### STATED EXERCISE
List all lines in the material below that contain "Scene".

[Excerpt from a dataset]
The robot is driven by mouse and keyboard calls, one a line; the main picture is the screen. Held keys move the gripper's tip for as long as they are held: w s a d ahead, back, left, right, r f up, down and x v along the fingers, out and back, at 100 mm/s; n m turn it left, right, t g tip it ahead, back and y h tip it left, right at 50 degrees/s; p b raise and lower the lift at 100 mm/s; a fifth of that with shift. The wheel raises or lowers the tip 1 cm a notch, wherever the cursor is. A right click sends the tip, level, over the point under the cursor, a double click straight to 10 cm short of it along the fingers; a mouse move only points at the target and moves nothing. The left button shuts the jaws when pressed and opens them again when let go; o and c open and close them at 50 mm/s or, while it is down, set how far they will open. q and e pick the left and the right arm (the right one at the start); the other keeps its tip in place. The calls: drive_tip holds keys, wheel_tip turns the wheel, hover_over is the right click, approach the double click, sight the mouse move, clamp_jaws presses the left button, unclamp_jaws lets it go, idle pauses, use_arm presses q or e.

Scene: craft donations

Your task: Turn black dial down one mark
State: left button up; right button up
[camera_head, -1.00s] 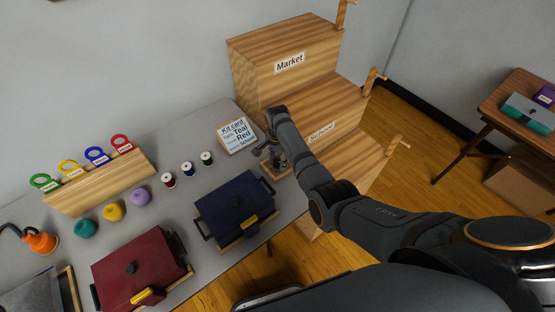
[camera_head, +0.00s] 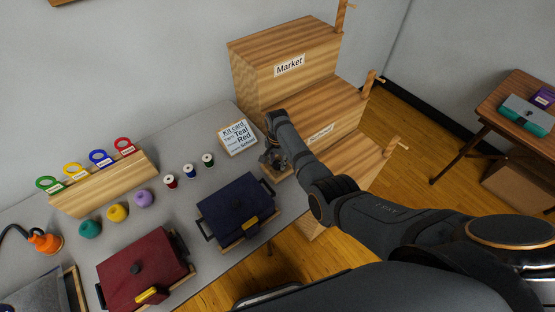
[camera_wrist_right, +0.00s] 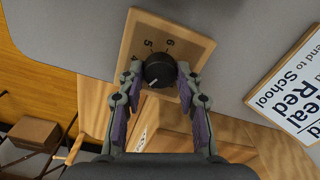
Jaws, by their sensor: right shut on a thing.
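The black dial (camera_wrist_right: 160,70) sits on a wooden plate (camera_wrist_right: 193,45) in the right wrist view. The digits 5 and 6 show on the plate above it, and a further mark at its left is partly hidden. A pale pointer line on the dial points to the lower left in that view. My right gripper (camera_wrist_right: 160,75) is shut on the dial, with one finger on each side of it. In the head view, my right gripper (camera_head: 274,158) is at the table's right end and hides the dial. My left gripper is not in view.
A kit card (camera_head: 237,138) stands left of my right gripper. A dark blue case (camera_head: 235,205) lies in front, and wooden steps (camera_head: 290,60) labelled Market rise behind. Spools, yarn balls and a red case (camera_head: 145,268) are farther left.

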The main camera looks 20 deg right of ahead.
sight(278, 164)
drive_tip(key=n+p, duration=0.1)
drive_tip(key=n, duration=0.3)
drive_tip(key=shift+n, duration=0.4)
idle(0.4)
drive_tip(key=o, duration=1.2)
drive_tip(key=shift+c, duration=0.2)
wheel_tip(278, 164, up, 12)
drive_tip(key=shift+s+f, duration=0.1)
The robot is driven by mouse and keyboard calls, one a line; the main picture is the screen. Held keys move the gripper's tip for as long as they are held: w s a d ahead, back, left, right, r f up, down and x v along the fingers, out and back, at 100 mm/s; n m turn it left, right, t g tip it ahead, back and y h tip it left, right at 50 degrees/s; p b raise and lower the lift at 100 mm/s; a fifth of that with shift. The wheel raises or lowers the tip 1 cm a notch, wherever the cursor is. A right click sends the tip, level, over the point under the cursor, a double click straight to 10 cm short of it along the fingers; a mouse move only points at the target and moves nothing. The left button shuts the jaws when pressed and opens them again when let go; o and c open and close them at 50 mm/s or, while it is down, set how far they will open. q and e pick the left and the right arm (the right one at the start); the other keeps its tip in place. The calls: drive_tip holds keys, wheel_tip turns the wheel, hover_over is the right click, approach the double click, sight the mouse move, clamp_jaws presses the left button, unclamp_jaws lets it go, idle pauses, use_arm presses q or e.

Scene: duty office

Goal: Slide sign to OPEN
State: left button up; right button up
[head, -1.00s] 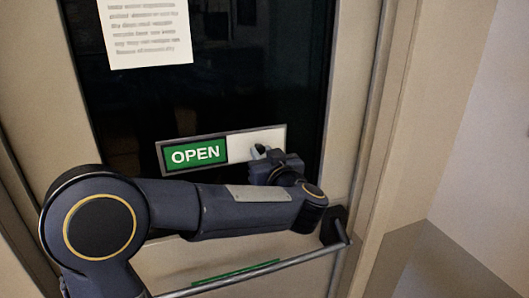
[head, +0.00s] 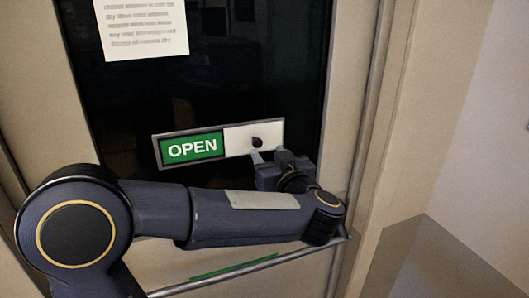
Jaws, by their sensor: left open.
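The sliding sign (head: 218,143) is mounted on the dark glass of the door and tilts slightly up to the right. Its left part shows a green field with the word OPEN (head: 193,149). Its right part is a plain white slider plate (head: 240,139) with a dark round knob (head: 257,142) on it. My left gripper (head: 268,157) is open just below the knob, at the lower edge of the sign. Its fingertips look apart from the knob and hold nothing. My right gripper is not in view.
A paper notice (head: 143,27) is on the glass at upper left. The door frame (head: 385,150) and wall stand to the right.

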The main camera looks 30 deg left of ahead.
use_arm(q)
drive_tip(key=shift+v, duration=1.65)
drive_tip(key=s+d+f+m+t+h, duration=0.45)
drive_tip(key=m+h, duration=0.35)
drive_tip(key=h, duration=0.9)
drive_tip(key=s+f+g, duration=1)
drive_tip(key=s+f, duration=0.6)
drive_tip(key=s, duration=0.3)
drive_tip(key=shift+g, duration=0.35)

### THE SOLUTION
Scene: craft donations
Scene: duty office

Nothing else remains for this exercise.